Think of it like they all 3 have there own spirit yet they are one. (Like how I showed earlier that my words are to lead you to my awareness of my spirit/will and my spirit will was to will those words so that you gain spiritual awareness/awareness of my spirit. That is, they have different will/functions but all lead - all serve - to produce the same purpose -- likewise, my awareness is to create images of the spirit to lead you to spiritual awareness - that is partly what it is for.)
And I remind you again that this is the teaching of the Nicene Creed and the standard teaching of the church.
originally posted by: Bleeeeep
Their "standard teachings" mean nothing to me. The only authority is God. What is wrong with you, trying to make an appeal to authority like that?
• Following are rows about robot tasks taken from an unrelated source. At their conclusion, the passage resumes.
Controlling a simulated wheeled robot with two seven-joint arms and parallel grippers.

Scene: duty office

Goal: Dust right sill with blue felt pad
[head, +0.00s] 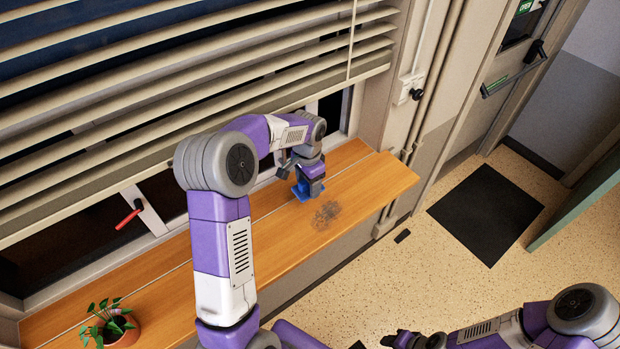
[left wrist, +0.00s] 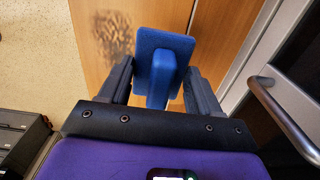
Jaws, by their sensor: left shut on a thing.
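The blue felt pad (head: 302,191) is at the wooden sill (head: 364,190), near its right end, under my left gripper (head: 309,184). In the left wrist view the pad (left wrist: 165,58) has a block-like grip, and the fingers of my left gripper (left wrist: 158,88) are shut on that grip. I cannot tell whether the pad touches the sill. A dark smudge of dust (head: 326,215) lies on the sill just right of and nearer than the pad; it also shows in the left wrist view (left wrist: 112,36). My right gripper (head: 405,341) is low at the bottom edge, away from the sill; its jaws are unclear.
A potted plant (head: 112,328) stands on the sill's left part. Slatted blinds (head: 180,70) hang over the window behind the sill. A red window handle (head: 129,215) juts out there. A black mat (head: 485,213) lies on the floor before a door at the right.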

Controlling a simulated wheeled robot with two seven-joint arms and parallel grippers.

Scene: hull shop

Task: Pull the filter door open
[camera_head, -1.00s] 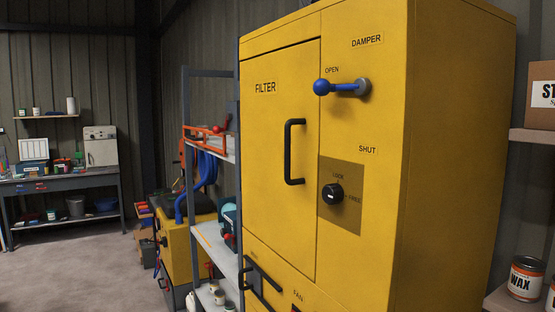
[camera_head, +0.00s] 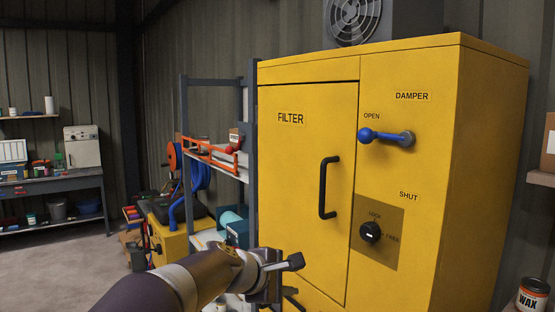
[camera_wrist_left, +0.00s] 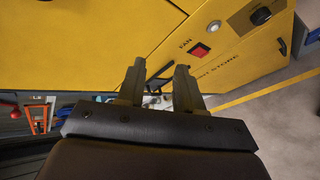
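The yellow cabinet's filter door (camera_head: 290,190) is shut flush in its frame in the head view. Its black vertical bar handle (camera_head: 324,188) is near the door's right edge. A black lock knob (camera_head: 370,232) sits right of the door between LOCK and FREE labels; I cannot tell its setting. My left gripper (camera_head: 283,277) is in front of the cabinet, below and left of the door handle and apart from it. In the left wrist view its two fingers (camera_wrist_left: 159,78) are spread with nothing held between them. My right gripper is not in view.
A blue damper lever (camera_head: 387,137) points left beside OPEN, above the knob. The wrist view shows a red fan switch (camera_wrist_left: 200,51) on the lower cabinet. A shelf rack (camera_head: 216,160) stands left of the cabinet. A workbench (camera_head: 50,187) is far left, with open floor before it.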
originally posted by: DISRAELI
They mean something to me, because I am a Christian, and the consensus of the early church is what defines Christianity. Otherwise I end up in the "Make up your own religion" school of thought. I do not believe that the consensus of the early church lacked the ability to understand the New Testament they were studying.
I don't know why you bring up the relation between Father and Son, which I haven't been discussing.
The consensus teaches that the Father and Son BOTH send the Spirit, between them. That is clearly evidenced in John, where Jesus tells his disciples that he will ask the Father to send the Counsellor (ch14) and will himself send the same Counsellor (ch16).
Romans ch 8 v9 says that we belong to Christ, on condition that the Spirit dwells in us, on condition that the Spirit of God dwells in us, on condition that the Spirit of Christ dwells in us. These are all different ways of describing the same condition. You are supposing that different labels MUST apply to different things. That comes from being over-literal. In this case, different labels are evidently being applied to what is only one Spirit, the Spirit jointly sent by the Father and by Christ.
All other references to the Holy Spirit in the New Testament are understandable in those terms.
originally posted by: Bleeeeep
You mean Comforter, not "Counsellor", and what Yeshua is trying to express there ... not that he is the Father and/or the Holy Spirit.